I am working on a project to test the new Box2D physics system built into Unity 4.3 (running 4.3.2f1). Everything works completely fine with 2D colliders/rigidbodies attached to 3D meshes and level geometry (effectively a top-down 2.5D game).

Unfortunately, the 2D physics is tied to the XY plane (thus my game uses Z as “up”) but the editor in perspective 3D view always treats Y as “up” and displays a grid along the XZ plane. This makes level editing very awkward in 3D mode when I need to make lighting or positioning tweaks. (The camera is very hard to work with, and I need to spin it around many times to get a workable angle.)

Is there any way to change this default “up” direction in the editor (plugins, hacks, I’m open to anything)? Alternatively, does anybody have experience with this problem and discovered a different solution?

Thanks!

[As a newcomer here, it was unclear to me which forum to post this in. If a different forum is a better fit, please let me know!]

Hi,

i have the same problem. I was thinking of translating the tower game that i was developing “cheating” the 3d engine into 2d, but if i can’t look from top-down, i can’t use the unity terrain anymore and therefore i have to change a loooot of things…

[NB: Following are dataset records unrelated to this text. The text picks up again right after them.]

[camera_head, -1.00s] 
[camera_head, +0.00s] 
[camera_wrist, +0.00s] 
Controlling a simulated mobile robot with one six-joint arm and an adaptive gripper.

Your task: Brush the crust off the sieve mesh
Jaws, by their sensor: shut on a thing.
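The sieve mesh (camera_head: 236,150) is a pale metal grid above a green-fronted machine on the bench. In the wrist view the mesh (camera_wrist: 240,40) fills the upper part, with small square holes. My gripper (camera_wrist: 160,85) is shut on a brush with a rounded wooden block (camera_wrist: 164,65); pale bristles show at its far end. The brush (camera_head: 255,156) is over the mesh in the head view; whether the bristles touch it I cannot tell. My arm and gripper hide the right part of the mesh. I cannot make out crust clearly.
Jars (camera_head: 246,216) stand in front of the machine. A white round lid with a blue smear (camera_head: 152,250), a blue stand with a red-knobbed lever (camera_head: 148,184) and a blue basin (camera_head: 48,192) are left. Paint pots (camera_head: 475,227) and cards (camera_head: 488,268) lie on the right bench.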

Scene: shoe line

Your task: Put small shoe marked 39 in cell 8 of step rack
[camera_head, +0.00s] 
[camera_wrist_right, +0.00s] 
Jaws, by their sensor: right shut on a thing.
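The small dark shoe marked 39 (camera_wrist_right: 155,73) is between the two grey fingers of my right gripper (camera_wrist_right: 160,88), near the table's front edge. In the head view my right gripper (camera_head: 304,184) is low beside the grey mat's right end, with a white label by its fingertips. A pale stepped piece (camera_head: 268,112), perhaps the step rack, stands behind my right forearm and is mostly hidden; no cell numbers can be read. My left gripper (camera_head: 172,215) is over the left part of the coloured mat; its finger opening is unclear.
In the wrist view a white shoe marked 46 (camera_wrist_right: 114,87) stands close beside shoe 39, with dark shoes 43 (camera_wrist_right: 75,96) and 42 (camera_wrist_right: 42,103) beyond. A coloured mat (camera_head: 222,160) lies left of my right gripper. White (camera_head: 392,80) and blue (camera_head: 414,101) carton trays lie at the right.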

If anybody found a solution about that (or knows if something like that it’s coming) it would be awesome to know it!

Best,
H

I also stumbled upon this limitation. I’d like to use the 2D physics for a top-down 3D game while keeping Y as “up”.

Really the editor should have an option to allow you to choose which plane Box2D resides in - X-Y, Y-Z, and ideally for me, X-Z. Anybody know if this feature is likely to be added?

Multiple people have said they have this problem. I wonder if it may be easier to stick with 3D mode and use the sprite system in that, rather than using 3D objects in 2D mode?

That way you can keep the top-down camera view.

http://forum.unity3d.com/threads/181063-Solved-Navigation-for-SceneView-camera

That does not fix this issue. That’s just for the camera itself. Y is still up, and the 2D physics is still fixed in the X-Y plane.

No, but it solves the view issue that he OP was talking about, keep the view under control.

If you want to make a “top down” game using 2d, you just do it facing the camera. Turn off the gravity in box2d and build it is normal. The only difference, structurally, in a “top down” game in 2d is the art and if you have gravity affecting the scene. Top down, no gravity. Side scroller yes gravity. (depending on design).

A 2d game has two axises, it doesn’t really matter what they are. It doesn’t matter if you are moving “up” and “down” or “left” and “right”, it is still X and Y in screen space, regardless of how it is presented to the player.

If you are using perspective, 3d models (and expecting them act/move/collide) in 3d space, then using 2d physics is the wrong choice, and always going to give problems. Just use the regular physics and lock everything to x/y (or x/z). Square peg/round hole type of issue.

You can certainly achieve any type of gameplay/display you want in Unity, you just have to use the proper tools, it the proper way. There are no limitations.